── Exercise materials ──

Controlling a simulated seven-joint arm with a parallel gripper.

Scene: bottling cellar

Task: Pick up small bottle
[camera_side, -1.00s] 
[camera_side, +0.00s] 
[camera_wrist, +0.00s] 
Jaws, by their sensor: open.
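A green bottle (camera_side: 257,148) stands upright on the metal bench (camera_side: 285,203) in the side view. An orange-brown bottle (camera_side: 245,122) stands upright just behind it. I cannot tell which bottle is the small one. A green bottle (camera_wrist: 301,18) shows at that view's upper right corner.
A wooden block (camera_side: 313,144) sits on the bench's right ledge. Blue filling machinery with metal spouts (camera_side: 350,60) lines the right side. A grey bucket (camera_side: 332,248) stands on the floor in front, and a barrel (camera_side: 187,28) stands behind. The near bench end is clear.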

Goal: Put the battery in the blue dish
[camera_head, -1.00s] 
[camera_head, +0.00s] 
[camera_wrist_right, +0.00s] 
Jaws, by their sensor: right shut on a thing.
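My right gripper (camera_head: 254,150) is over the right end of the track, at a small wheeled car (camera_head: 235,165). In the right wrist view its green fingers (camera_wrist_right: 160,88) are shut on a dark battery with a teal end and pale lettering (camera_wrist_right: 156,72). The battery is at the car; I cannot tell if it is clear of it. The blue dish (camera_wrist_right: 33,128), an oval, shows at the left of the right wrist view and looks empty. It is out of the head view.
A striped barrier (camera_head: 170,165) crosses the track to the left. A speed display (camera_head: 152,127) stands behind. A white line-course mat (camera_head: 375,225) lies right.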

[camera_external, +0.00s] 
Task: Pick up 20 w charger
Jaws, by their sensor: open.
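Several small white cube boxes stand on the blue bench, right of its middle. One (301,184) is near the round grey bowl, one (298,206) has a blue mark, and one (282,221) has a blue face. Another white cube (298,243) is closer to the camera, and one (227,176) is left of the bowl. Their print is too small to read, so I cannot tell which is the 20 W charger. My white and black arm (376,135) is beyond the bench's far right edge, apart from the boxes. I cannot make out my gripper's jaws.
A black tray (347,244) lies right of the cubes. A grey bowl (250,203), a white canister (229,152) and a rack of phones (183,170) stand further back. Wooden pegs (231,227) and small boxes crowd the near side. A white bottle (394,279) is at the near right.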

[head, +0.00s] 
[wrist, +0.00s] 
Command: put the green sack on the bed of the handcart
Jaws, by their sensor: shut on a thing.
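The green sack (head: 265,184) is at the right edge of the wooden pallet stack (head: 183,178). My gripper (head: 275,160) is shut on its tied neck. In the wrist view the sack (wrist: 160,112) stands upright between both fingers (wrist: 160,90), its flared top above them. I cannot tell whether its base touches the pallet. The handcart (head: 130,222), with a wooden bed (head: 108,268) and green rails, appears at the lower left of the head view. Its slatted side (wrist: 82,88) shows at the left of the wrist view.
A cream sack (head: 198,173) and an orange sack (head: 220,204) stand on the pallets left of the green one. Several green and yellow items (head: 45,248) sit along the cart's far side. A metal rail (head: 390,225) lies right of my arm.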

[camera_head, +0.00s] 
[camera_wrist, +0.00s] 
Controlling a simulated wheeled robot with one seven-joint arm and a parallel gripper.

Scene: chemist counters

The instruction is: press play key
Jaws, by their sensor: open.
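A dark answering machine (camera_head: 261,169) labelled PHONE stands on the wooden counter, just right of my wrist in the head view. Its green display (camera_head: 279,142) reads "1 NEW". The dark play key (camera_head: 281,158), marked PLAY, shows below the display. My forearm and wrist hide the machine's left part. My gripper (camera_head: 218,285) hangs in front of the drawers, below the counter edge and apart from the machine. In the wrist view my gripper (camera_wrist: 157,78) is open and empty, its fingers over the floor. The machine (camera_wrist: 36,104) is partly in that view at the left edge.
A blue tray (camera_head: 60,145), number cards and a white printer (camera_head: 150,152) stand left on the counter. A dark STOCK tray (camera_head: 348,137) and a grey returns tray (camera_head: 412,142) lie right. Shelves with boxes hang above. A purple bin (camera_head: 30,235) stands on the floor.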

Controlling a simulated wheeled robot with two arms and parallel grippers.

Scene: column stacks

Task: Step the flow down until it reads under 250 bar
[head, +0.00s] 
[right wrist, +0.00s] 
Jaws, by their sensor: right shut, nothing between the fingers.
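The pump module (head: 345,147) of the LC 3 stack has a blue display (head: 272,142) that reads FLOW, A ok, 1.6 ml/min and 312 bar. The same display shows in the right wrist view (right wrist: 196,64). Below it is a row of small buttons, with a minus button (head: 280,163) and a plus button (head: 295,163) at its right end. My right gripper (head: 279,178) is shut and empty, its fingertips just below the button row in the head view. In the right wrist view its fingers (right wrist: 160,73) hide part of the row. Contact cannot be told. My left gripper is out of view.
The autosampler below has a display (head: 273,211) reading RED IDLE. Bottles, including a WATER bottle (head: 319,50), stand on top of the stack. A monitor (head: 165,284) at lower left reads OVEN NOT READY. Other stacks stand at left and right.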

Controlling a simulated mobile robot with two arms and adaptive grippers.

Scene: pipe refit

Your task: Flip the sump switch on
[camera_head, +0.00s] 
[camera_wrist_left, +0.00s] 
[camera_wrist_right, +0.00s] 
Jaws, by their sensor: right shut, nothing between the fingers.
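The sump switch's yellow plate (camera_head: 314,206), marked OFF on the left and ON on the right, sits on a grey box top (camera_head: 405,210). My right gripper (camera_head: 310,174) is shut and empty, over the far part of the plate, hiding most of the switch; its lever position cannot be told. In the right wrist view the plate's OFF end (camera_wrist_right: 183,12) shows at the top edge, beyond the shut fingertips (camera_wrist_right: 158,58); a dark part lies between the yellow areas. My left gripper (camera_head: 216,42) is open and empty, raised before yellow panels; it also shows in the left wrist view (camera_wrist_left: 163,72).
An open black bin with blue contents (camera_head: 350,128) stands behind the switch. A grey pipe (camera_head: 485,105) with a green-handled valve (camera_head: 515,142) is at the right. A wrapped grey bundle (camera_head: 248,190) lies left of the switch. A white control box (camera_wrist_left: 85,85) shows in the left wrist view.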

───

__What this task involves__: In the records above, find each line holding "parallel" and copy it.

__Output__:
Controlling a simulated seven-joint arm with a parallel gripper.
Controlling a simulated wheeled robot with one seven-joint arm and a parallel gripper.
Controlling a simulated wheeled robot with two arms and parallel grippers.

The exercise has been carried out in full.